■ **DATA LINES**:
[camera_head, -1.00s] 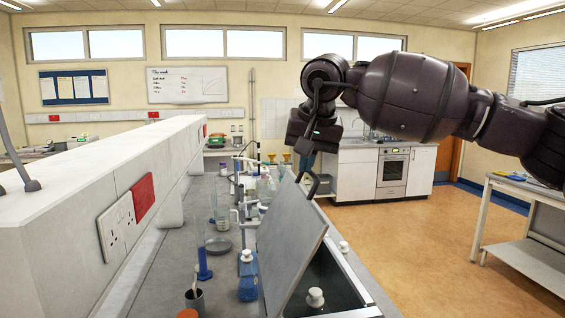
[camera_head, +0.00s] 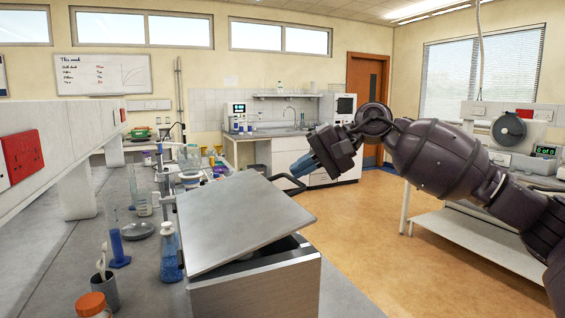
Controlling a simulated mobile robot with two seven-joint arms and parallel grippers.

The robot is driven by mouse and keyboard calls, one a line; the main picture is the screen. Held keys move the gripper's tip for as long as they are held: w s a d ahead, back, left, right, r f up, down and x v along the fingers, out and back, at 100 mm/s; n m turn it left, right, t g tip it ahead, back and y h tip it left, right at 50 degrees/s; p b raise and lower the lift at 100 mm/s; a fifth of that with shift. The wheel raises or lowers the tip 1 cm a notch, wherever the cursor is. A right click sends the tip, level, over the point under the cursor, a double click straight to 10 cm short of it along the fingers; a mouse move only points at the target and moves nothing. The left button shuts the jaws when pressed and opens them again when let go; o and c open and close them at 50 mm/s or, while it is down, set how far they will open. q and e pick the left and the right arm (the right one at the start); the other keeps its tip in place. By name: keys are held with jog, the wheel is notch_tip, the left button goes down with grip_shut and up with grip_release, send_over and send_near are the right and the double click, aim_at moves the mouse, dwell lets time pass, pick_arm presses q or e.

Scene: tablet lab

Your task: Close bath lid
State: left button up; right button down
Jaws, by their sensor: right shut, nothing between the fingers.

■ **REQUIREMENT**: Leave out any pictures and return exactly the lines from the beginning of the data through the line with "Controlling a simulated", inclusive.

■ **COMPLETE ANSWER**:
[camera_head, -1.00s] 
[camera_head, +0.00s] 
Controlling a simulated mobile robot with two seven-joint arms and parallel grippers.

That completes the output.